By J. Douglas Willms | Go to book overview

Chapter 6

Schooling Processes

The task of this chapter is to identify some of the key components of schooling processes that might be useful to teachers and administrators, and provide some strategies for their measurement. The first section lists some of the general problems entailed in collecting process data, and asks whether it is a worthy enterprise. The second section provides a map of the territory, and, like a world map, offers only one of many possible projections, and is necessarily on a large scale. The section that follows presents a list of key components of schooling processes and makes some suggestions for their measurement. The penultimate section discusses some of the issues concerning the measurement and interpretation of data on schooling processes. The chapter concludes with a list of guidelines for the development of indicators of schooling processes. In Chapter 10 I elaborate the idea of using process data as part of a school or district research program.


Should We Collect Data on Schooling Processes?

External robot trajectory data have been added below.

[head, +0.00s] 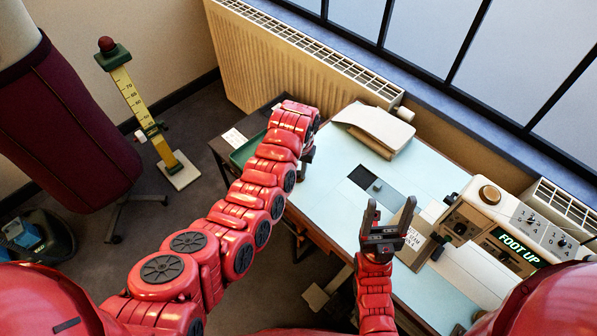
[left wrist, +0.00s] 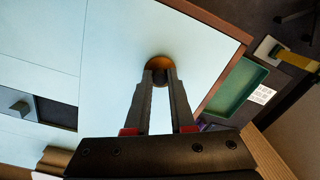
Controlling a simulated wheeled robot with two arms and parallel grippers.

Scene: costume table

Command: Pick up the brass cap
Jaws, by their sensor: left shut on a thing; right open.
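The brass cap (left wrist: 158,63) shows in the left wrist view as a round, brownish-gold piece at the fingertips of my left gripper (left wrist: 160,76). The gripper is shut on it, over the pale blue table top (left wrist: 110,60) near its wooden edge. I cannot tell whether the cap touches the table. In the head view my left gripper (head: 309,155) is mostly behind its own arm, and the cap is hidden there. My right gripper (head: 388,217) is open and empty, fingers pointing up in the picture, in front of the sewing machine.
The sewing machine (head: 485,215), its display reading "FOOT UP", stands at the right. A dark square opening (head: 361,175) is mid-table. A green tray (head: 246,150) sits left of the table. The pale surface between is mostly clear.

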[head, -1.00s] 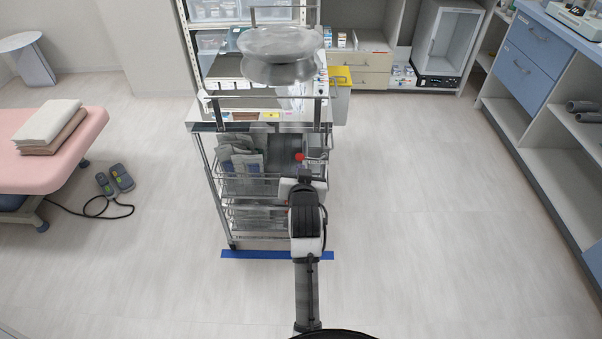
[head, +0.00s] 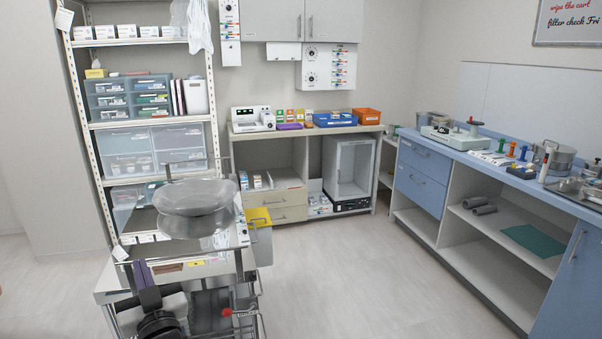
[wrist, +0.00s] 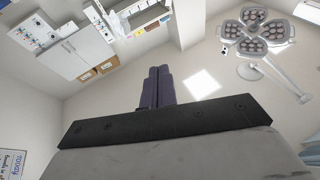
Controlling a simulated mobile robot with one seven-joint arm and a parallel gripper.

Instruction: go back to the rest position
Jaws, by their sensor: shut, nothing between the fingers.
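My gripper (head: 139,272) is at the lower left of the head view, in front of the steel cart (head: 105,283). Its two dark purple fingers (wrist: 158,86) stand side by side and together in the wrist view, with nothing between them. The wrist view faces up at the wall cabinets, the ceiling and a surgical lamp (wrist: 257,32). My dark arm link shows just below the gripper in the head view. Whether the gripper touches the cart cannot be told.
The cart bears a wide metal basin (head: 193,197) and has a yellow bin (head: 258,217) at its side. Shelving (head: 100,150) stands behind it. A blue-topped counter (head: 480,160) runs along the right. The floor (head: 370,275) between cart and counter is clear.

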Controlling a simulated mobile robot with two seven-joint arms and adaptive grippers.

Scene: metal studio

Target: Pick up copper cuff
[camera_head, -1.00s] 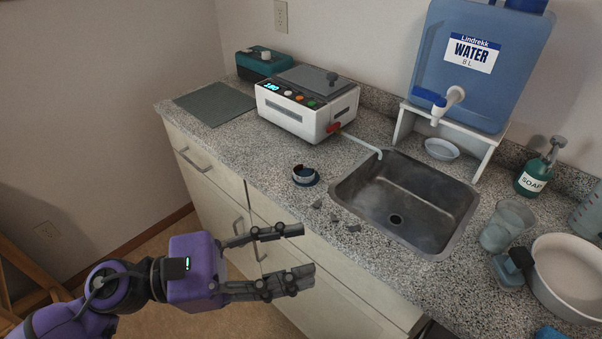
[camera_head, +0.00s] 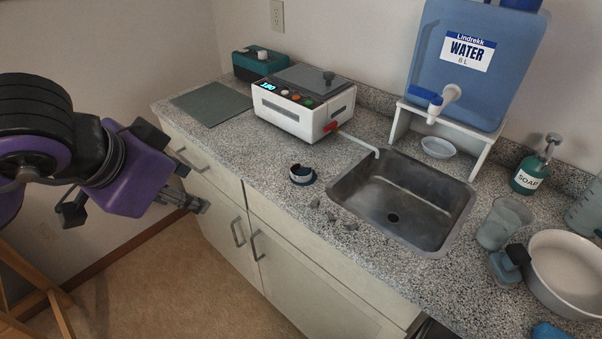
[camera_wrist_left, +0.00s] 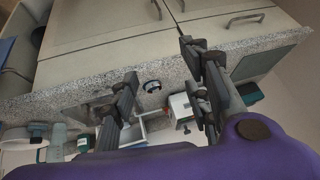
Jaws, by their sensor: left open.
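A small round cuff-like piece (camera_head: 302,174), dark with a pale band, sits on the speckled counter just left of the sink. Its copper colour is not clear at this size. In the left wrist view the ring-shaped piece (camera_wrist_left: 152,86) shows between my fingers, some way beyond them. My left gripper (camera_head: 197,190) is open and empty, off the counter's front at the left, beside the cabinet doors and well to the left of the cuff. In the left wrist view my gripper (camera_wrist_left: 160,62) has its fingers spread wide. My right gripper is in no view.
A white heated bath (camera_head: 300,122) with a drain tube stands behind the cuff. A grey mat (camera_head: 210,104) lies at the left.

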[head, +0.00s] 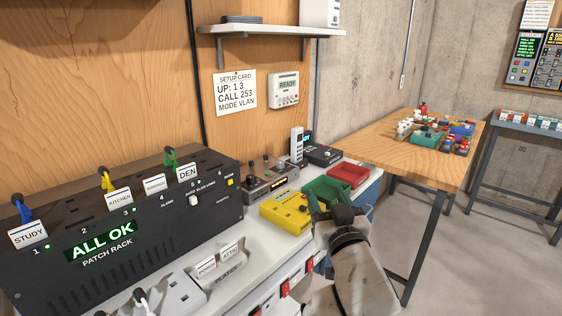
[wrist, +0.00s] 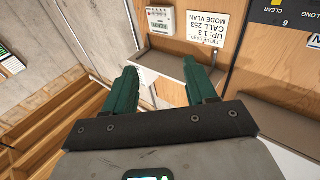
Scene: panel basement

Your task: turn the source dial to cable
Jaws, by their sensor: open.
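No dial in view can be read as the source dial; labels on the smaller devices are too small. A grey box (head: 268,184) with dark knobs on top and a small lit display stands on the white bench behind the patch rack. A black box (head: 322,153) with a small knob stands farther back. My gripper (head: 328,195) is at the bench's right edge in the head view, near the green tray and right of the yellow device. In the wrist view my gripper (wrist: 163,80) has its two green fingers apart with nothing held between them.
The patch rack (head: 120,255) reads ALL OK. A yellow device (head: 285,210), green tray (head: 325,189) and red tray (head: 348,175) line the bench edge. A remote (head: 297,143) stands upright. A shelf (head: 270,32) hangs above; a wooden table (head: 385,135) is beyond.

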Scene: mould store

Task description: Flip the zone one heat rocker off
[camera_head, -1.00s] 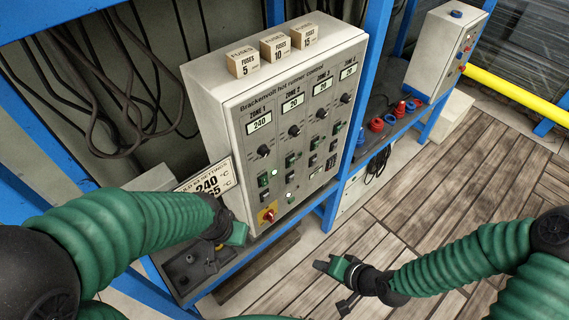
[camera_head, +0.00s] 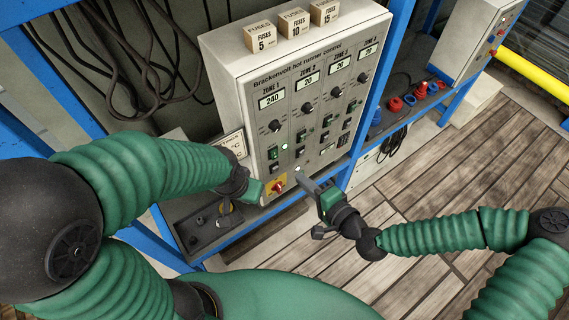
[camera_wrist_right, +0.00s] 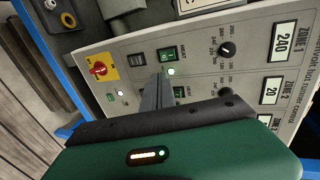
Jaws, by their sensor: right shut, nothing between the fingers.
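The zone one heat rocker (camera_head: 273,153) is a green switch below the zone 1 knob on the grey control cabinet (camera_head: 228,85). A lit lamp (camera_head: 284,146) is beside it. In the right wrist view the rocker (camera_wrist_right: 168,54) lies just beyond the fingertips, with the lamp (camera_wrist_right: 171,72) next to it. I cannot tell which way it is tipped. My right gripper (camera_head: 301,178) is shut and empty, low in front of the panel; its fingers (camera_wrist_right: 157,80) point at the panel, contact not visible. My left gripper (camera_head: 254,191) is at the cabinet's lower left corner; its jaws are unclear.
A red and yellow rotary switch (camera_head: 277,186) sits below the rockers. Other zone columns with knobs and rockers are to the right. Fuse boxes (camera_head: 293,21) stand on top. Red and blue fittings (camera_head: 395,104) lie on the shelf to the right.

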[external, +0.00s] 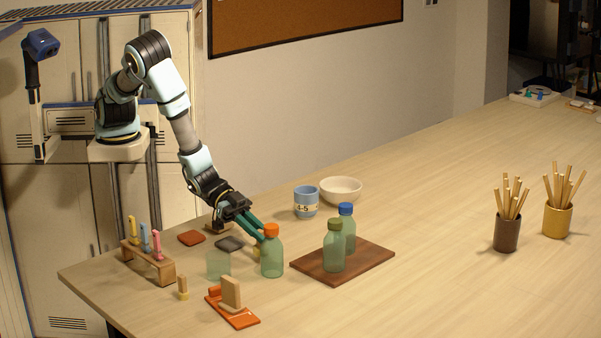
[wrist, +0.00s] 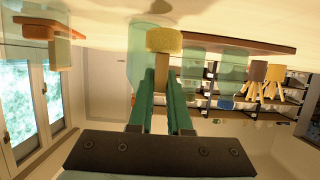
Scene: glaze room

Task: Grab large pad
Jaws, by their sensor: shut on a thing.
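My gripper (wrist: 162,78) is shut on the wooden handle (wrist: 161,68) of a round yellow sponge pad (wrist: 164,40). In the external view the held pad (external: 257,252) shows only partly behind the orange-capped bottle (external: 272,259), low by the table; I cannot tell whether it touches the table. Another pad, a broad wooden block on a pale foot (external: 231,290), stands on an orange tray (external: 243,321). A smaller one with a thin wooden handle (external: 183,284) stands to its left.
A clear green vessel (external: 218,267) stands left of the orange-capped bottle. Two green bottles stand on a brown board (external: 373,257). A wooden rack (external: 149,263) holds coloured sticks. A blue cup (external: 306,203) and white bowl (external: 342,190) stand behind. The table's right side has free room.

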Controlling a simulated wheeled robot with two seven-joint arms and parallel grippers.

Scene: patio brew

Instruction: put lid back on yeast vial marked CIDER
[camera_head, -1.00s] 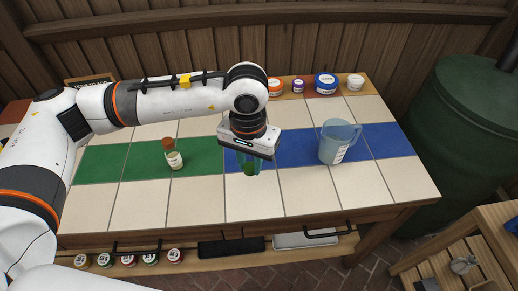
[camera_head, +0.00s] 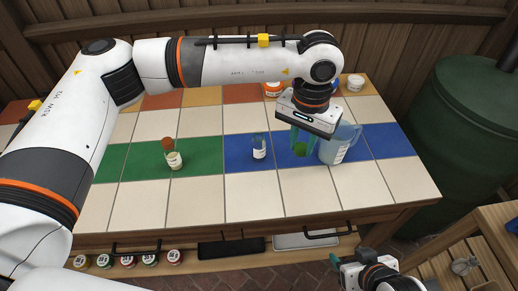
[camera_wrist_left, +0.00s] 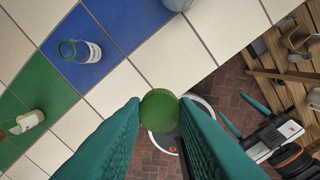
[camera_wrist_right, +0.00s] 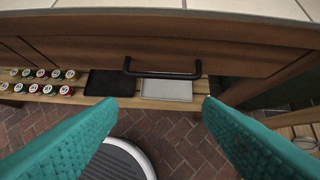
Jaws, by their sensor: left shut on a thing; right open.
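My left gripper (camera_head: 301,146) is shut on a round green lid (camera_head: 300,150), held above the blue strip left of the jug; the left wrist view shows the lid (camera_wrist_left: 160,110) between the fingertips. A small clear vial (camera_head: 259,148) with a white label stands on the blue strip, left of that gripper; in the left wrist view the vial (camera_wrist_left: 80,51) has an open top. A second vial (camera_head: 175,161) with a brown-orange top stands on the green strip. Neither label is readable. My right gripper (camera_wrist_right: 157,108) is open and empty, low in front of the table.
A translucent blue jug (camera_head: 338,150) stands close right of my left gripper. Tubs (camera_head: 355,82) line the table's back edge. Below are a shelf with small jars (camera_head: 127,262) and trays (camera_head: 300,240). A side table (camera_head: 470,250) and a green barrel (camera_head: 465,140) are at right.

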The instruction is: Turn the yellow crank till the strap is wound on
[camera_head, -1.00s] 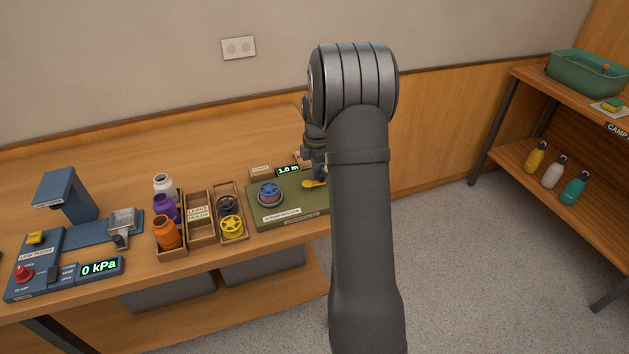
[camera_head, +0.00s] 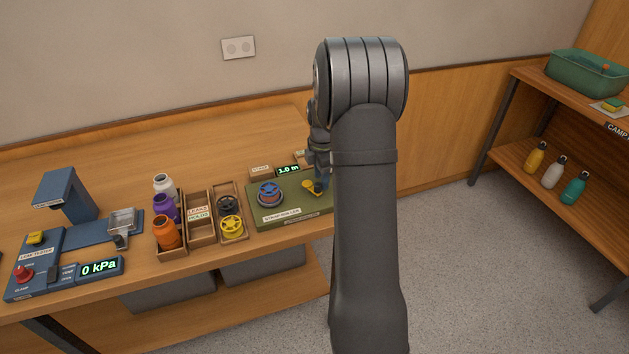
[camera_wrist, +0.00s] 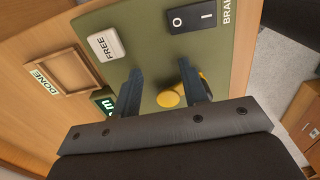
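The yellow crank (camera_head: 307,184) sits on the green strap roller board (camera_head: 258,222). In the wrist view, its round yellow end (camera_wrist: 168,98) lies between my fingers, and another yellow part shows partly behind the right finger. My gripper (camera_head: 319,190) is low over the crank. In the wrist view my gripper (camera_wrist: 165,85) has its fingers well apart, with gaps visible beside the round end; contact cannot be told. A spool with a blue top (camera_head: 269,190) stands on the board's left part. The display (camera_head: 289,170) reads 1.0 m. The strap itself cannot be made out.
A brake switch (camera_wrist: 192,16) and a white FREE plate (camera_wrist: 105,44) are near the crank. A DONE tray (camera_wrist: 65,70) lies beside the board.

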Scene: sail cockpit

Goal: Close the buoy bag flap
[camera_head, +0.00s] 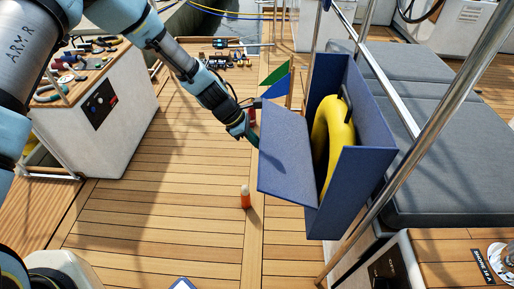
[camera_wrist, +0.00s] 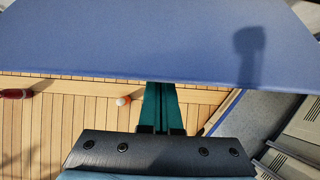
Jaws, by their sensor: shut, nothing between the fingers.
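The blue buoy bag (camera_head: 368,165) hangs by the steel rail at the right of the head view. A yellow buoy (camera_head: 326,135) shows inside its open mouth. The blue flap (camera_head: 286,158) stands swung out to the left, away from the bag. My gripper (camera_head: 252,139) is at the flap's left edge, its teal fingers shut and empty. In the wrist view the flap (camera_wrist: 150,40) fills the top, and the fingers (camera_wrist: 160,98) run up to its edge. Their tips are hidden by the flap. I cannot tell whether they touch it.
An orange and white bottle-like object (camera_head: 245,197) stands on the wooden deck (camera_head: 160,205). Grey cushions (camera_head: 440,150) and a slanted steel rail (camera_head: 440,125) are right of the bag. A white cabinet (camera_head: 100,115) with tools stands left. The deck between is mostly clear.

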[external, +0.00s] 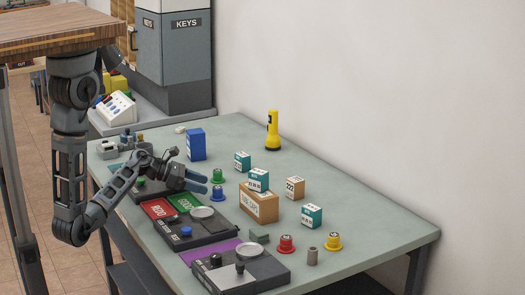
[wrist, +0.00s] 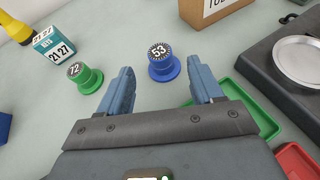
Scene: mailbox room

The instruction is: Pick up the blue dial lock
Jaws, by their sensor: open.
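The blue dial lock (wrist: 163,66) has a wide round base and a dark top marked 53. It stands upright on the table, just ahead of the gap between my fingertips in the wrist view. It also shows in the external view (external: 217,194), right beside my fingers. My gripper (wrist: 163,84) is open, with its two blue-grey fingers apart and nothing between them; in the external view (external: 207,184) it reaches low over the table from the left. A green dial lock (wrist: 87,79) marked 72 stands to the left of my left finger.
A cardboard box (external: 260,206) stands right of the lock. Green (external: 184,202) and red (external: 159,209) trays and black scales (external: 192,232) lie in front. A teal-white box (wrist: 54,46) and a yellow flashlight (external: 273,130) stand farther back. Red (external: 287,244) and yellow (external: 333,242) locks stand right.

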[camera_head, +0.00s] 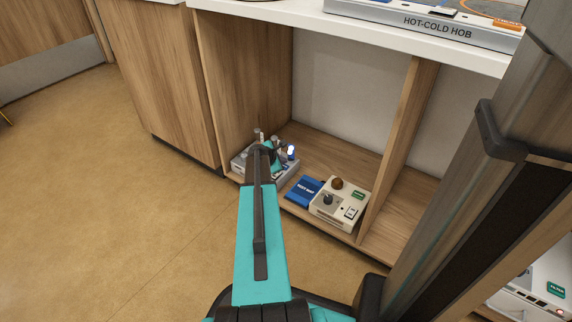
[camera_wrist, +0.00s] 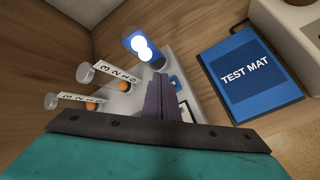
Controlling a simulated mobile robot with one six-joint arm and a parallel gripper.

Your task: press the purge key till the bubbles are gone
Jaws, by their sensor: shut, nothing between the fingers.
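A grey device (camera_head: 242,163) sits on the low shelf at the left, partly hidden by my arm in the head view. In the wrist view its blue window (camera_wrist: 140,42) shows two bright white round bubbles. My gripper (camera_wrist: 170,92) is shut and empty, its dark fingers over the device's top, just below the window. A small blue-and-white patch (camera_wrist: 174,83), perhaps the purge key, shows right beside the fingertips. Its label is not readable, and I cannot tell whether the fingers touch it.
Two scale tubes with grey caps (camera_wrist: 86,72) and orange floats (camera_wrist: 122,85) stand left of my fingers. A blue test mat (camera_wrist: 249,75) lies to the right. A cream box with knobs (camera_head: 338,205) stands beyond it. Wooden cabinet walls and the counter (camera_head: 300,20) enclose the shelf.

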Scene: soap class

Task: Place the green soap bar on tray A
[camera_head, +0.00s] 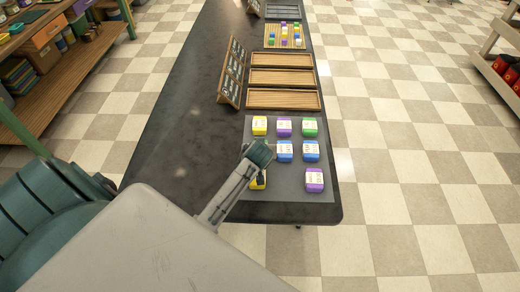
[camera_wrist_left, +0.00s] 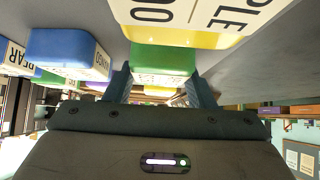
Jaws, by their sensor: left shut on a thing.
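My left gripper (camera_head: 258,165) reaches over the grey mat from the left, above its left part. In the left wrist view a green soap bar (camera_wrist_left: 163,62) with a white label sits between the two fingers (camera_wrist_left: 163,88), which are shut on it. In the head view the gripper hides this bar. Another green bar (camera_head: 309,127) lies at the mat's far right corner. Three empty wooden trays (camera_head: 284,107) stand in a column beyond the mat. Their letters are not readable, so I cannot tell which is tray A. My right gripper is not in view.
On the mat (camera_head: 283,193) lie yellow (camera_head: 260,126), purple (camera_head: 284,127) and blue (camera_head: 284,151) bars. A yellow bar at the near left is partly covered by my gripper. A label board (camera_head: 232,70) stands left of the trays. A filled tray (camera_head: 270,42) is farther back.

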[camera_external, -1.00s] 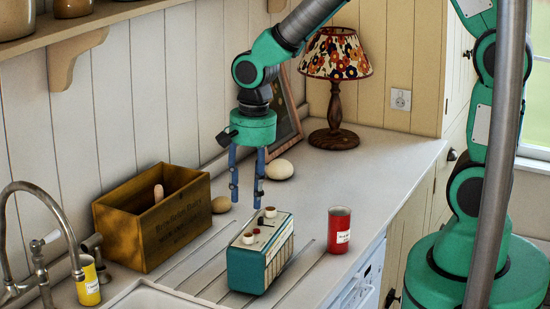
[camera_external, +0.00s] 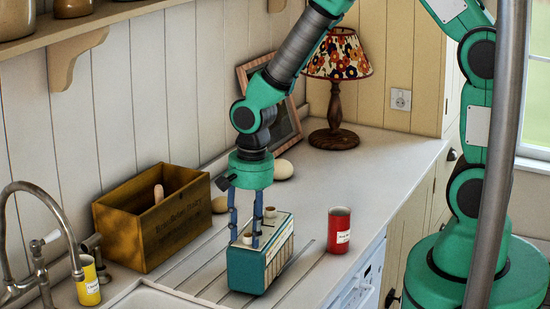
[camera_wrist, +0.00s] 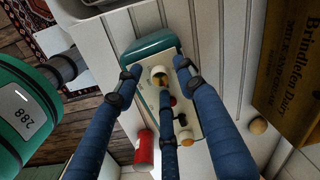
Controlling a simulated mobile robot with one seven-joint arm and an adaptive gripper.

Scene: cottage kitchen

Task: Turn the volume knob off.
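The teal radio (camera_external: 262,270) stands on the counter, its cream top carrying knobs. A pale knob (camera_external: 247,239) is at its near end and another (camera_external: 270,212) at its far end. In the wrist view the near-end knob (camera_wrist: 157,75) lies between my blue fingertips, the far-end knob (camera_wrist: 185,135) lies lower down, and small dark controls sit between. My gripper (camera_external: 245,242) points down over the near end of the radio, its fingers spread around that knob. It also shows open in the wrist view (camera_wrist: 157,72). I cannot tell whether any finger touches the knob.
A red can (camera_external: 339,232) stands right of the radio. A lamp (camera_external: 334,138) and a leaning frame (camera_external: 286,126) are farther back. The sink tap (camera_external: 40,240) and yellow can (camera_external: 88,285) are near left.

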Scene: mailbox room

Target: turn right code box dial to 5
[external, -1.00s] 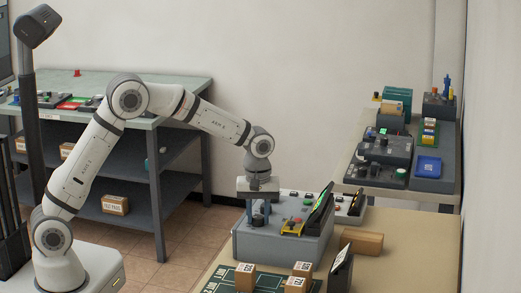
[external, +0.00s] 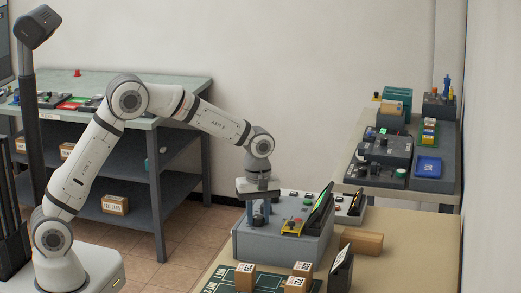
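A grey box (external: 285,246) with controls on its sloped top stands on the near table. It carries a red button, a yellow part (external: 292,226) and an upright dark panel with a green-lit display (external: 321,205). My gripper (external: 259,222) points straight down over the left part of this box, its fingertips at or just above the top. The fingers hide what lies between and behind them, so no dial or dial marks can be made out there. I cannot tell whether the fingers are closed on anything.
A second control box (external: 350,207) stands just behind. Cardboard parcels (external: 246,275), a brown block (external: 361,242) and a dark upright panel (external: 341,270) lie in front and right. A back-right table holds more devices (external: 384,160). A shelved bench (external: 180,100) stands at the left.

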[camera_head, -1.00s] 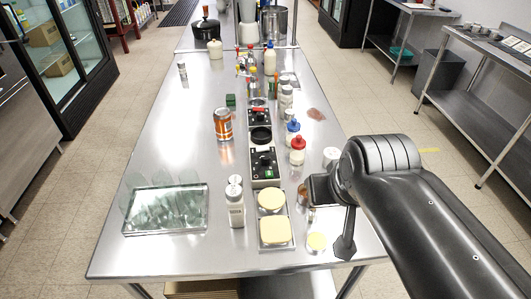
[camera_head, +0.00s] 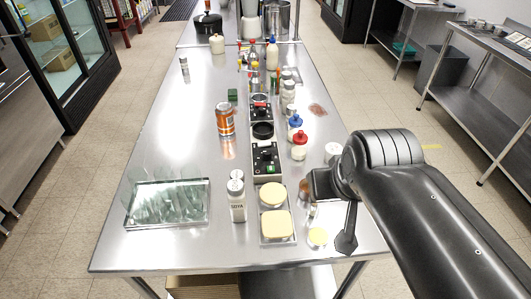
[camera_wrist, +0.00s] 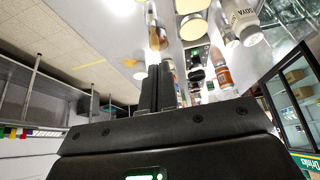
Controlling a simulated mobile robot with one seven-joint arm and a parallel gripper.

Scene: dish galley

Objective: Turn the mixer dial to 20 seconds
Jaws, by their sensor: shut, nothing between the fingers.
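A white-bodied device with a black control face (camera_head: 266,158) stands mid-table; a dark round knob and a small green patch show on the face. A round black cup-like top (camera_head: 263,131) sits just behind that face. A similar black panel with a red part (camera_head: 260,108) is farther back. I cannot tell for sure which carries the mixer dial, and no setting is readable. My gripper (camera_wrist: 160,75) is shut and empty in the wrist view, apart from the devices. In the head view it is over the table's right side, right of the near panel, its fingertips not clearly seen.
A red-capped bottle (camera_head: 299,149) and a blue-capped bottle (camera_head: 294,125) stand right of the panels. An orange can (camera_head: 225,120) stands to the left.

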Researchers have demonstrated that there are statistically significant differences between schools in their outcomes (e.g., Gray, 1989; Lockheed and Longford, 1991; Murnane, 1975; Raudenbush and Bryk, 1986; Willms, 1986), but after two decades of serious effort, they have made little progress in determining why some schools are more successful than others. Reviews of the school effects literature provide long lists of variables found related to instructional outcomes, but most reviews consider only the statistical significance of observed effects, not their magnitude. Those that consider magnitude suggest that the effect of any particular school policy or organizational variable is weak (for example see Chapter 8, Section 5 of Bridge, Judd, and Moock, 1979). At best the literature points to general factors, such as those comprising the five-factor model: strong administrative leadership, a safe and orderly climate, an emphasis on basic academic skills, high teacher expectations, and a system for monitoring pupil performance (see Chapter 3).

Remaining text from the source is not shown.